— Begin DATASET EXCERPTS —
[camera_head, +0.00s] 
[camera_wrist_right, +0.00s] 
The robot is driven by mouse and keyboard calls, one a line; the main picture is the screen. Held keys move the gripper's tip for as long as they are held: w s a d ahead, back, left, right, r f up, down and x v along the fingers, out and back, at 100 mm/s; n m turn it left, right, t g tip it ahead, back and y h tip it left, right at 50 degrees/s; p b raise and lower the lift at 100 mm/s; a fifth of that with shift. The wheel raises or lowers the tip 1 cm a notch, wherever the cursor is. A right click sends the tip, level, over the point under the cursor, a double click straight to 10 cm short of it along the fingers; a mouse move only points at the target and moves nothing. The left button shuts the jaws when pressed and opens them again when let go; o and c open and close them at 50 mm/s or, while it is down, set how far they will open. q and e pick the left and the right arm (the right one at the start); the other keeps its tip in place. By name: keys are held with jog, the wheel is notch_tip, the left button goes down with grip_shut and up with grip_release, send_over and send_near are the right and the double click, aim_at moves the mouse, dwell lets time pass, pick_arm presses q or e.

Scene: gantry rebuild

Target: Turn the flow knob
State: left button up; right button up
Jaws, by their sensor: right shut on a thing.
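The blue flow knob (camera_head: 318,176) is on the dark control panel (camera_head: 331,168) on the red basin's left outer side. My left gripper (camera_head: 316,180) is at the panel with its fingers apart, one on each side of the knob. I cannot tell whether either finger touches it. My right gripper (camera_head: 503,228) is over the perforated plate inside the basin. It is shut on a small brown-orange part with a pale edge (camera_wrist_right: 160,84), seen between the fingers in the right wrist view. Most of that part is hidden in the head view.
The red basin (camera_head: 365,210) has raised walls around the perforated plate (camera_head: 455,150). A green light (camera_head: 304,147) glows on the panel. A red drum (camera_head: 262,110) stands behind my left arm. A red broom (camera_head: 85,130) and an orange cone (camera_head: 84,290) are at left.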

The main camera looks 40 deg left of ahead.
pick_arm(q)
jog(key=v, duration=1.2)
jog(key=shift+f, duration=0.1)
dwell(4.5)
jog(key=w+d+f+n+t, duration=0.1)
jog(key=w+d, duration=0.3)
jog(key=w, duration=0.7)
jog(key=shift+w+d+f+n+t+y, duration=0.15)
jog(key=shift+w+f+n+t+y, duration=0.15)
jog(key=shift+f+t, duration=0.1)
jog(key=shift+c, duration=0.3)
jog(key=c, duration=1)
— End DATASET EXCERPTS —
— Begin DATASET EXCERPTS —
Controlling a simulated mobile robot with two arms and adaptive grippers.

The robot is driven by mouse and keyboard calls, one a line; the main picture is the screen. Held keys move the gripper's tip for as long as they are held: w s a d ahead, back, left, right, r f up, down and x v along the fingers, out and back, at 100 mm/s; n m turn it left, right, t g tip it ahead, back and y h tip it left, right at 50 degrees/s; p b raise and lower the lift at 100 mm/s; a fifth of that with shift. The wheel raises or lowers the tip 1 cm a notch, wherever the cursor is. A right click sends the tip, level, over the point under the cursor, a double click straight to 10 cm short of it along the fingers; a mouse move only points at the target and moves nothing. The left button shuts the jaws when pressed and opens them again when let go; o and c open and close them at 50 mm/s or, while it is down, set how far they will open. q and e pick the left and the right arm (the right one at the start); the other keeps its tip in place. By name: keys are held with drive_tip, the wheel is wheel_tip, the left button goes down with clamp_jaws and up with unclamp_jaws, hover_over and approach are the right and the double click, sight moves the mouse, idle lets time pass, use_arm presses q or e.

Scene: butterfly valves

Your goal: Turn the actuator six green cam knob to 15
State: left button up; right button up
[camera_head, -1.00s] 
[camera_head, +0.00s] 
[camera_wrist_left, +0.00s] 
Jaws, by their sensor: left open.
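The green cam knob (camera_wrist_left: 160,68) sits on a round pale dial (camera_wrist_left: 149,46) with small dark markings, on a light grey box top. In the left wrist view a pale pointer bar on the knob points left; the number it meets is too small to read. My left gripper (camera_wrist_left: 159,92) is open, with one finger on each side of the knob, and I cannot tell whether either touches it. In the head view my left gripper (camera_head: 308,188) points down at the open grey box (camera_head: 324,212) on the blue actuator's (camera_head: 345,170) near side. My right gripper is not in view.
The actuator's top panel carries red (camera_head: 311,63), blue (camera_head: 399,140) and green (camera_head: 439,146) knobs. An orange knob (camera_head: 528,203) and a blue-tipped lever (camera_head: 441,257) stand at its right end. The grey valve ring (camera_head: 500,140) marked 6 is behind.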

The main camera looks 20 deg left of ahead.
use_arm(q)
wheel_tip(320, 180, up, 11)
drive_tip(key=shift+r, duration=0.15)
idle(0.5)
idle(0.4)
— End DATASET EXCERPTS —
— Begin DATASET EXCERPTS —
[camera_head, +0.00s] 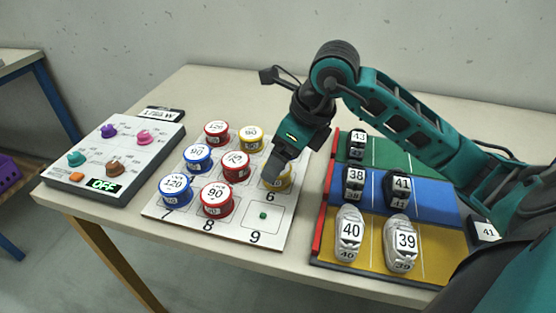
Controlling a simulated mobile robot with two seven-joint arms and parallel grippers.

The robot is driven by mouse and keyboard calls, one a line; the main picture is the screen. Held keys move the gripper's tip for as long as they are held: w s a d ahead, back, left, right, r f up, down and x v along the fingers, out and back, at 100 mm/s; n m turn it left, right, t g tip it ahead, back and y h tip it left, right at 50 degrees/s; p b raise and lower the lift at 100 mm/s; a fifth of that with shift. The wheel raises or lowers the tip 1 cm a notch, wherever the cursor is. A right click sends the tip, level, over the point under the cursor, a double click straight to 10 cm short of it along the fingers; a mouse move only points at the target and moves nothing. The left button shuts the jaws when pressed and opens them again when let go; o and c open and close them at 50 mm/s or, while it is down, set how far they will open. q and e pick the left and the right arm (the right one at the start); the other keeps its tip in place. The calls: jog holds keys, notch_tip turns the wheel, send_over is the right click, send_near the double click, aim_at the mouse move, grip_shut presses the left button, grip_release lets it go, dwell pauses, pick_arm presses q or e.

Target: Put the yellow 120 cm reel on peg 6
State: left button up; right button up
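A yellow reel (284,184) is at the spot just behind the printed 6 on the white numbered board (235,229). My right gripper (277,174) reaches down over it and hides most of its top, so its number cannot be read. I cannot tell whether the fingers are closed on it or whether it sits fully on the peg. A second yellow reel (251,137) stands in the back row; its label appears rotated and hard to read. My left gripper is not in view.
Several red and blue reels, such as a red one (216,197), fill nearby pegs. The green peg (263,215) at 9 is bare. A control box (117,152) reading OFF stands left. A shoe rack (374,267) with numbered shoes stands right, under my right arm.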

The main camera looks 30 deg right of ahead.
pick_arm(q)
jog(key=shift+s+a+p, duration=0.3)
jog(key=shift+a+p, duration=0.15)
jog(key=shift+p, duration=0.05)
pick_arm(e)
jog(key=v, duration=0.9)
— End DATASET EXCERPTS —
— AIM OF THE TASK —
Count the lines in the material above where the string "mobile" appears, then state only that count.

— SOLUTION —
2